**TASK GOAL**
Copy exactly the lines from the one containing "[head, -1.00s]" through the one containing "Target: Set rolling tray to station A", both included, and leave out any pictures.

-----

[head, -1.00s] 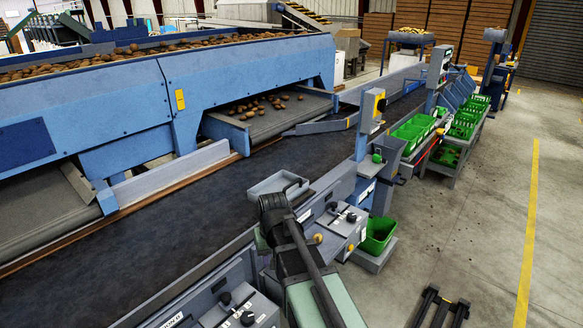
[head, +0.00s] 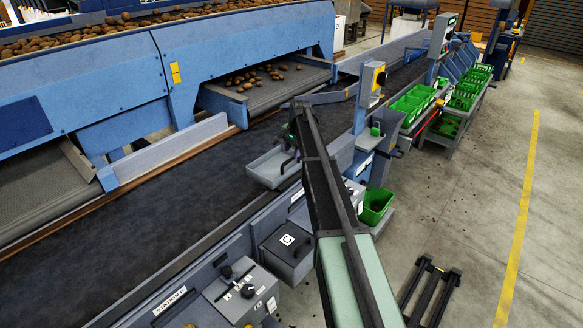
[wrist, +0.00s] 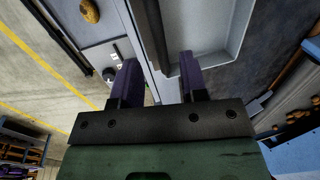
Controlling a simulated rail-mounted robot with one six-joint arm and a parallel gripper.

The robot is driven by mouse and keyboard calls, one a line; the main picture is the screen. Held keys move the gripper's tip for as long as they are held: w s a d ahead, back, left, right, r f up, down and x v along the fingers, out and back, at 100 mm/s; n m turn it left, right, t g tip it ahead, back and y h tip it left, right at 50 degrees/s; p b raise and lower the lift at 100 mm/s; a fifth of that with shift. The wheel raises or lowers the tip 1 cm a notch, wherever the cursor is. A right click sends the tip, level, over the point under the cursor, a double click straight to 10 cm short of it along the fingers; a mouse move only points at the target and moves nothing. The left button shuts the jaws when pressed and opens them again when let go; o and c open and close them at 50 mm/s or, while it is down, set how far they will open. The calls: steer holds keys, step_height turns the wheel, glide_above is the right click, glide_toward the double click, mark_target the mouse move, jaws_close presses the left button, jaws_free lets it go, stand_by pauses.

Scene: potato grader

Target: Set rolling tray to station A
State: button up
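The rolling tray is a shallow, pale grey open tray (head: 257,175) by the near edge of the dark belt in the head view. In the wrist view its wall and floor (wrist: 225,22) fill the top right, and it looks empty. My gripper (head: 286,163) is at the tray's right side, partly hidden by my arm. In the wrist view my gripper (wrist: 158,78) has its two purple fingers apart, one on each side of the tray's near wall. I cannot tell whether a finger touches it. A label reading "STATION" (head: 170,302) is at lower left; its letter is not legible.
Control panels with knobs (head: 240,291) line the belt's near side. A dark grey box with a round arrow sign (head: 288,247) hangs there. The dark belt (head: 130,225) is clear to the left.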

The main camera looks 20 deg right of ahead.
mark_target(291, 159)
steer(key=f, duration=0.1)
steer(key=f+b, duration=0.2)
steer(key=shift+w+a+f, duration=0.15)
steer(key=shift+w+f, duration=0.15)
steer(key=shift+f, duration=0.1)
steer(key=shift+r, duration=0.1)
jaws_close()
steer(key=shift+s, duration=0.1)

-----

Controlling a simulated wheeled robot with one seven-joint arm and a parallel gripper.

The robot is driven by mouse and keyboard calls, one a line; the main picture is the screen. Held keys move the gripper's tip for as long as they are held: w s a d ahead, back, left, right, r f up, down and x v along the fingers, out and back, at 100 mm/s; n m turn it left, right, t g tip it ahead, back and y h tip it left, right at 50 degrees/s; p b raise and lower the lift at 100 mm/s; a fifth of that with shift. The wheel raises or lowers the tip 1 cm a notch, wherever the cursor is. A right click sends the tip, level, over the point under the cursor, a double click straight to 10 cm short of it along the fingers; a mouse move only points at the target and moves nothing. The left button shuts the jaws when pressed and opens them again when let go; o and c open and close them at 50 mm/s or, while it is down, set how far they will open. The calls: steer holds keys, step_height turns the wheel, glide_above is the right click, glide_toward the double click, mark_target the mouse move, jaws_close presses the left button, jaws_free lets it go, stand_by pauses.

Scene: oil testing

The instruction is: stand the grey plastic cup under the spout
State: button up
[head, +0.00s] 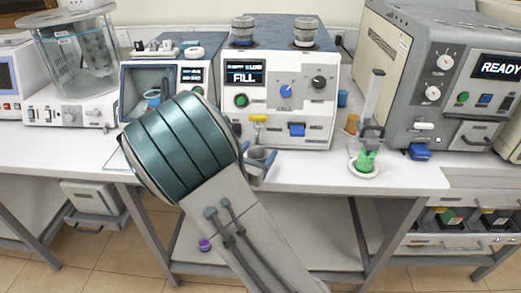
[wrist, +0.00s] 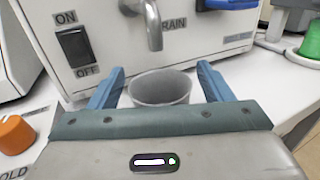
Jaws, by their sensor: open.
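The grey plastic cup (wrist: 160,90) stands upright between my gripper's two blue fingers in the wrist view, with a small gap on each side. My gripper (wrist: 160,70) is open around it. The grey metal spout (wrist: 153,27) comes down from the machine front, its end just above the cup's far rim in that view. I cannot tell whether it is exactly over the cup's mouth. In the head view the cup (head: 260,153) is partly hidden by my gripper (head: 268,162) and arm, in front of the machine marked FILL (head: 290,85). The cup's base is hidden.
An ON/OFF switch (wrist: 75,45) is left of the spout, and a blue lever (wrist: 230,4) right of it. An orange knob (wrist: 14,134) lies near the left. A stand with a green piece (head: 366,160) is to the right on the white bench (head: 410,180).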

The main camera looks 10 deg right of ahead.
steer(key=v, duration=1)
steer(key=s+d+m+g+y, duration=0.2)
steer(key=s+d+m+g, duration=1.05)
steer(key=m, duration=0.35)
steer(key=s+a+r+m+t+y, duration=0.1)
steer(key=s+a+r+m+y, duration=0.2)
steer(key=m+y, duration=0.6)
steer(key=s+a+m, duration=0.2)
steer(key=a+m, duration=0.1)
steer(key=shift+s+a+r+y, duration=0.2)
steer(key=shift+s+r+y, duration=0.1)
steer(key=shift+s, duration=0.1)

-----

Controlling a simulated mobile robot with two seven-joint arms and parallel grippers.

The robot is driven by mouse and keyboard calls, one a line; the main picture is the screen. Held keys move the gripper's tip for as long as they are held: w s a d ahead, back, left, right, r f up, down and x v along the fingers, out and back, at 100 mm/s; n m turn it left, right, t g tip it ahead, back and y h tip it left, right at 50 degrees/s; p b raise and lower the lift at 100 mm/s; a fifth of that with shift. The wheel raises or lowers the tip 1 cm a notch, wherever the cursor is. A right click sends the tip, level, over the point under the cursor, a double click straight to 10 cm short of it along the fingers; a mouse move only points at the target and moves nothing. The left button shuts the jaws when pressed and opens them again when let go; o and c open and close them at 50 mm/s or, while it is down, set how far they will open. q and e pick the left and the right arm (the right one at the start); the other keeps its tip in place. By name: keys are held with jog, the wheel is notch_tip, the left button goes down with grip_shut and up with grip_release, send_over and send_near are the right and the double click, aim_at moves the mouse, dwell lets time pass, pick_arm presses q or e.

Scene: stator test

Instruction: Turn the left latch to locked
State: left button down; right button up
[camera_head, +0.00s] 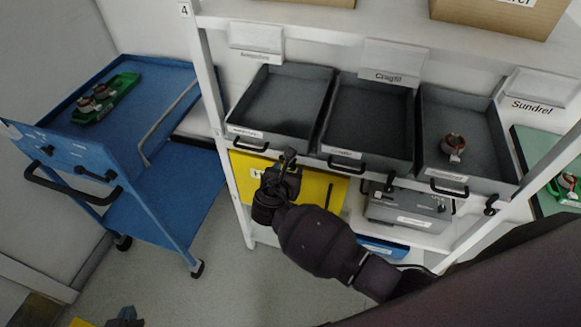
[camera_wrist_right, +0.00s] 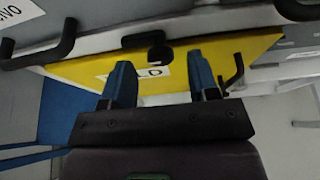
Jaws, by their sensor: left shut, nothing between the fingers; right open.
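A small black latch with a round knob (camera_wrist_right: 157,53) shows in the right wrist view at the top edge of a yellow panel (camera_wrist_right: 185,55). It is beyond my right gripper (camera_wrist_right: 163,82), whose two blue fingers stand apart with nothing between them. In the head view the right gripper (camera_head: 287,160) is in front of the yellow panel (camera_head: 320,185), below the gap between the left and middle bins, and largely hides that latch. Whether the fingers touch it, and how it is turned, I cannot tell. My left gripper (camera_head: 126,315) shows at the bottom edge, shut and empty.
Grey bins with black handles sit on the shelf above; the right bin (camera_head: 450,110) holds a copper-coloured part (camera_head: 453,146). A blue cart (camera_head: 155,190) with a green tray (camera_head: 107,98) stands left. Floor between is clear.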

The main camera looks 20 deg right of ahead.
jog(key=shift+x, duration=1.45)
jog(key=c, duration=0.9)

-----

**ANSWER TO THE EXERCISE**
[head, -1.00s] 
[head, +0.00s] 
[wrist, +0.00s] 
Controlling a simulated rail-mounted robot with one six-joint arm and a parallel gripper.

The robot is driven by mouse and keyboard calls, one a line; the main picture is the screen. Held keys move the gripper's tip for as long as they are held: w s a d ahead, back, left, right, r f up, down and x v along the fingers, out and back, at 100 mm/s; n m turn it left, right, t g tip it ahead, back and y h tip it left, right at 50 degrees/s; p b raise and lower the lift at 100 mm/s; a fifth of that with shift. The wheel raises or lowers the tip 1 cm a notch, wherever the cursor is. A right click sends the tip, level, over the point under the cursor, a double click straight to 10 cm short of it along the fingers; a mouse move only points at the target and moves nothing. The left button shuts the jaws when pressed and opens them again when let go; o and c open and close them at 50 mm/s or, while it is down, set how far they will open. The calls: steer holds keys, step_height turns the wheel, glide_above is the right click, glide_toward the double click, mark_target the mouse move, jaws_close presses the left button, jaws_free lets it go, stand_by pauses.

Scene: potato grader

Target: Set rolling tray to station A

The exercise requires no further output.